Хрулев прибыл в Корабельную во 2-й половине и потребовал диспозицию97, которой остался недоволен, и продиктовал другую, никак не ожидая, что через два часа с небольшим начнется атака.
Немного позже прибытия Хрулева в Корабельную, именно в четвертом часу дня, генерал Воске объезжал лагеря дивизий, назначенных в бой. Потом, собрав батальоны около себя в тесной массе, сказал им краткую речь.
В 4 часа с половиной колонны двинулись, пользуясь углублениями Килен-балки и Докового оврага98. Мы долго их не видали.
Против Волынского и Селенгинского редутов направилась дивизия Мерана (3-я дивизия 2-го корпуса): справа (от них) на Волынский – бригада Лаваранда, и слева (от них же слева) на Селенгинский – бригада Фальи.

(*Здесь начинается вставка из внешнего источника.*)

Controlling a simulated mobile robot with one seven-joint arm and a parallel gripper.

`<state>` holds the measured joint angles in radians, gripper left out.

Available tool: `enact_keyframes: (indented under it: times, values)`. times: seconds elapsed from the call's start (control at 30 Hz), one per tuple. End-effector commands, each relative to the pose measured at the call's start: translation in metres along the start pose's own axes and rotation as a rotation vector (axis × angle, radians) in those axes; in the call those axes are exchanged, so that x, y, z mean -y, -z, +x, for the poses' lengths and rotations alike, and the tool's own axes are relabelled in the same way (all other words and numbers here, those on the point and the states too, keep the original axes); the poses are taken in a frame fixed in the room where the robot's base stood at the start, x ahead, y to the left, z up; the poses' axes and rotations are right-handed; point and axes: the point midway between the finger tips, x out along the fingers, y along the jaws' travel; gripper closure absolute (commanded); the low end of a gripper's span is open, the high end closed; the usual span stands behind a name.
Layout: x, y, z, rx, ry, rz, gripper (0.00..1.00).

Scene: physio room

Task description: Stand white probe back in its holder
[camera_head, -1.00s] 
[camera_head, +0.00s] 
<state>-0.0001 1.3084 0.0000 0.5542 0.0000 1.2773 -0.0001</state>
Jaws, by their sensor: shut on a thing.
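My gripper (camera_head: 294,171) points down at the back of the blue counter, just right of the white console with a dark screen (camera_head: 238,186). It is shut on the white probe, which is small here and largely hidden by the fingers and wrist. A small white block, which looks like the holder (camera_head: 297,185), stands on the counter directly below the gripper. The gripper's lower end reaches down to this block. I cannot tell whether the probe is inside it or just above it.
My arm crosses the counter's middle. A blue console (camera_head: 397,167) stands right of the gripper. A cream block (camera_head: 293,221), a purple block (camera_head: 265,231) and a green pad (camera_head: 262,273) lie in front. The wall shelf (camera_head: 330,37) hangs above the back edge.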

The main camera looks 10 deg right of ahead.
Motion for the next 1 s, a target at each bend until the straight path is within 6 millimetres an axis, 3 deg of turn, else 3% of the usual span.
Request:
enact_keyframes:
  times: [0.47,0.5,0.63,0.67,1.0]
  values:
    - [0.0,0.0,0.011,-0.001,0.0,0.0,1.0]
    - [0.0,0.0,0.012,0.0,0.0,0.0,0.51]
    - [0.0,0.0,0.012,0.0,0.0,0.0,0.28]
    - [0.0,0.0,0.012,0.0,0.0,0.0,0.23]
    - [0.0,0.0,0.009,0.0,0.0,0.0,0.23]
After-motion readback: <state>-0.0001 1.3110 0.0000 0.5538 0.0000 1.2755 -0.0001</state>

Дивизия Дюлака (4-я дивизия 2-го корпуса) составляла резерв.
Это было правое крыло атакующих.
На левом крыле расположились англичане: отряд из двух тысяч человек: 7, 23, 33, 34, 47, 49, 88, 90-й, линейные полки, и сверх того, гвардейский фузелярный под командой полковника Шиллея99.
В центре поместились 2-я и 5-я французские дивизии (2-го корпуса) под командованием генералов Каму и Брюне.
1-я бригада дивизии Каму (генерал Вимпфен) – за Камчатским редутом, в ближайшей к нему параллели, а 2-я бригада (генерал Верже) за левым флангом 1-й, в Доковой балке. Позади, в резерве, стала дивизия Брюне.
Общий резерв состоял из турецкой дивизии Осман-паши (до 8 тысяч человек) позади редута Виктории, между Доковой балкой и Килен-балкой.
В 5 часов вечера Пелиссье, сопровождаемый генералами Ниелем, Трошю, Мартемпре, Тири, Фроссаром, Вере и всем своим штабом, прибыл на батарею, построенную впереди редута Виктории.
Воске уже находился на своем посту: на Ланкастерской батарее.
Все готово. Сигнальные ракеты взвились…
В одно время с сигналом, который подан с Ланкастерской батареи, несколько конгревовых ракет (около 50) пущено с Херсонеса из трех пунктов.
Все они летели на Южную сторону, в город.
Я уже говорил, что полет ракеты очень красив. Мы всегда заглядывались на них, загляделись и теперь. Вслед за тем канонада вдруг перенесена неприятелем на наш правый фланг. Задымились и загремели холмы за линией южных верков.
Генерал Хрулев стоял в дверях своей квартиры в Корабельной и курил трубку. «Что бы это значило?» – спросил он у окружающих офицеров, когда послышались выстрелы на Южной. Все обратилось туда…
В это время французы обходили наш левый фланг.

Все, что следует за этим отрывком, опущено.